Wann kommt denn für Sie eine Entlastung in Form eines Technischen Direktors, der direkt an Ihrer Seite arbeiten soll? Es kursierte der Name Sven Mislintat vom FC Arsenal.
Der Sven ist in der Tat ein Top-Mann – doch er hat einen ganz anderen Plan. Wir haben erst jüngst miteinander telefoniert und ein paar Gedanken ausgetauscht. Für die Suche auf dieser Position nehmen wir uns die nötige Zeit und sind davon überzeugt, eine gute Lösung zu finden.

Die Zukunft des Kapitäns Christian Gentner, dessen Vertrag am Saisonende ausläuft, ist ebenfalls ungeklärt.
Wir werden zunächst die heiße Transferphase abwarten und dann die Gespräche fortführen. Wir sind da mit Christian in einem ganz entspannten Modus. Ich habe den Eindruck, dass es sich beide Seiten ganz gut vorstellen können, dass Christian in der nächsten Saison weiter für den VfB Stuttgart spielt.
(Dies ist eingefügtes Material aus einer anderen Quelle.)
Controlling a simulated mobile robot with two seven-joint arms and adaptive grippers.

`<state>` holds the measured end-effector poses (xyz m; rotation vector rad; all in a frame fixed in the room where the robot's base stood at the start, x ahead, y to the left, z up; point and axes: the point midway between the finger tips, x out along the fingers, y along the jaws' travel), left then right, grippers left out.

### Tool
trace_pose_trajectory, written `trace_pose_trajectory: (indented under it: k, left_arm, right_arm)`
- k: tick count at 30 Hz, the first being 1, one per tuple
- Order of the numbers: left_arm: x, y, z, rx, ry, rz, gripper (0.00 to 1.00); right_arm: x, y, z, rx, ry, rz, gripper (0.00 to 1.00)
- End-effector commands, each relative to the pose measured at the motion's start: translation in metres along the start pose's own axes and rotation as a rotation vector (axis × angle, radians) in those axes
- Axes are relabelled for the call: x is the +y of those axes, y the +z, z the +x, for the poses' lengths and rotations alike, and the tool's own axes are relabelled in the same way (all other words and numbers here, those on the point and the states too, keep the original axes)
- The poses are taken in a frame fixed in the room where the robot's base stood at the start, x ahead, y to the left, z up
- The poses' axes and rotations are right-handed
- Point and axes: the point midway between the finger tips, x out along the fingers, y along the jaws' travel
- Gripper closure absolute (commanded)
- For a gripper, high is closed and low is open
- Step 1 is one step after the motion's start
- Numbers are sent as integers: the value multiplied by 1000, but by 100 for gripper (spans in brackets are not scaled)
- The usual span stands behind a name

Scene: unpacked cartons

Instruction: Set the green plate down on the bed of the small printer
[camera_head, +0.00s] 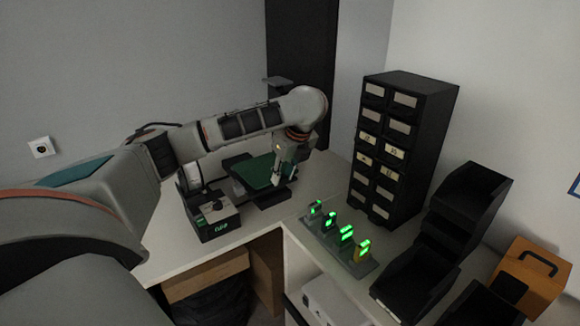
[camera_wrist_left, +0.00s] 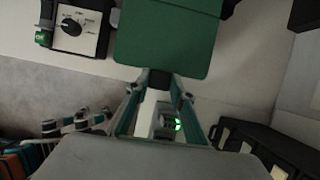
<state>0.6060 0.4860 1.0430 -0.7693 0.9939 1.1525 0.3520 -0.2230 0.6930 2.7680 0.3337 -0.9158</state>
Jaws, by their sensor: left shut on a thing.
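The green plate (camera_head: 256,171) is a flat sheet at the back of the white counter. In the left wrist view it (camera_wrist_left: 165,38) fills the top middle, its near edge between my fingertips. My left gripper (camera_head: 277,174) is shut on that edge, and it also shows in the left wrist view (camera_wrist_left: 162,82). The small printer (camera_head: 212,216) is dark, with a knob on a light panel and a green display. Its knob panel shows in the left wrist view (camera_wrist_left: 82,30). The plate hides most of the printer's bed; I cannot tell whether they touch. My right gripper is out of view.
A black drawer cabinet (camera_head: 410,140) stands right of the plate. A grey strip with several green-lit small devices (camera_head: 347,236) lies in front of it. Black bins (camera_head: 462,205) and an orange box (camera_head: 530,275) are at the right. Bare counter (camera_head: 165,248) shows left of the printer.

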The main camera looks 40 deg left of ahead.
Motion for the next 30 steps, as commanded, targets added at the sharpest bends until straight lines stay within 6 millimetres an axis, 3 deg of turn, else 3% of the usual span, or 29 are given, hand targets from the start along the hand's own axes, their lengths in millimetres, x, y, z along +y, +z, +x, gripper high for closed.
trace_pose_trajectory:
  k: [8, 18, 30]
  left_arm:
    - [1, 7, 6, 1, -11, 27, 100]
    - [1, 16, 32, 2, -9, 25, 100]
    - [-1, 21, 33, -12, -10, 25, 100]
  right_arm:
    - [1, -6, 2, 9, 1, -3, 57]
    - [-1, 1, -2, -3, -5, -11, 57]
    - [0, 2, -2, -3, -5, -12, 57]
Das Interview führten Heiko Hinrichsen und Dirk Preiß.

Zur Person

Michael Reschke (61) wurde im rheinischen Frechen geboren und ist seit dem 11. August 2017 der Sportvorstand des VfB. Reschke hat einen Dreijahresvertrag bis 2020. In seine Amtszeit entfielen zwei Trainerentlassungen: Für Hannes Wolf war im Januar und für Tayfun Korkut im Oktober 2018 Schluss. Von 1979 bis 1988 trainierte Reschke die U 19 und U 17 von Bayer Leverkusen, ehe er Nachwuchsleiter wurde. 2004 folgte er Reiner Calmund auf dem Managersessel.